WHAT THE TASK ASKS> Quote only the part that opens with the line containing "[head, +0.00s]" and closes with the line containing "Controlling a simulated". Keep both of those lines.
───
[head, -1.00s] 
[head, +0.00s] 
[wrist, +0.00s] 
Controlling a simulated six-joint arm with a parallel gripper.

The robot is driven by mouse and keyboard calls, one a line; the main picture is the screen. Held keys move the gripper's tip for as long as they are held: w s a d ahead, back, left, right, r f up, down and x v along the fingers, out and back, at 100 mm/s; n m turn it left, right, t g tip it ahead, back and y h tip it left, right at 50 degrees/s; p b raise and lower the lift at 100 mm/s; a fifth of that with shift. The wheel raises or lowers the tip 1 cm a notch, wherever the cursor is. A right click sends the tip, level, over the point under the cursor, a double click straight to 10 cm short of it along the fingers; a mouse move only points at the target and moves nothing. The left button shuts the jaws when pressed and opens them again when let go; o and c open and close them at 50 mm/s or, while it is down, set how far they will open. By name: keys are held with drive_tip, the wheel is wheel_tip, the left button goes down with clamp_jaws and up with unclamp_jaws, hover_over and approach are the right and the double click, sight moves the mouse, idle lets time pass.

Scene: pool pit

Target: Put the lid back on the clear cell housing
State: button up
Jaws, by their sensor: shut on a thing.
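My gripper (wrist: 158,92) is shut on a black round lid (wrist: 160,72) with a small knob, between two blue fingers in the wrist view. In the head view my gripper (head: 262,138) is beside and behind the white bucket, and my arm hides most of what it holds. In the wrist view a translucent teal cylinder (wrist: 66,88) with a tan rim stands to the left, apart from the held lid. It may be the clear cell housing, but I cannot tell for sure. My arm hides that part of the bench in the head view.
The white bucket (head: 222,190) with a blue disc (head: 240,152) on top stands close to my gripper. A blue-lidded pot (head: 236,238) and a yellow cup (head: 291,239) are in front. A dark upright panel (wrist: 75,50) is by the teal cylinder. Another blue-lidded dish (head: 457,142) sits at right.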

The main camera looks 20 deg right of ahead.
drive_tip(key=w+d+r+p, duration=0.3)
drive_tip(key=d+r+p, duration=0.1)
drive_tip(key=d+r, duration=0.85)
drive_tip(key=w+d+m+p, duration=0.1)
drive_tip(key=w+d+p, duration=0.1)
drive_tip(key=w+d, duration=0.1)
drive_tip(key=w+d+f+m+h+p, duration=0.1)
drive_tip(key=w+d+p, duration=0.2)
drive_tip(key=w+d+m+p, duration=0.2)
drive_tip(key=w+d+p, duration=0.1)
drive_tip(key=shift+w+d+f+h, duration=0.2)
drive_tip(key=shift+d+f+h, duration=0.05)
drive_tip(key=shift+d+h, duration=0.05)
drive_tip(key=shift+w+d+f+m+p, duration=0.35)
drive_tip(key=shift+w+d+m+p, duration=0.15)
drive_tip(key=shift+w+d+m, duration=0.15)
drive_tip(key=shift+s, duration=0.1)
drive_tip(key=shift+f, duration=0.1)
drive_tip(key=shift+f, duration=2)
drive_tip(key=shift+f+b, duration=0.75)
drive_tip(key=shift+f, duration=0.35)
───
THE REPLY>
[head, +0.00s] 
[wrist, +0.00s] 
Controlling a simulated six-joint arm with a parallel gripper.

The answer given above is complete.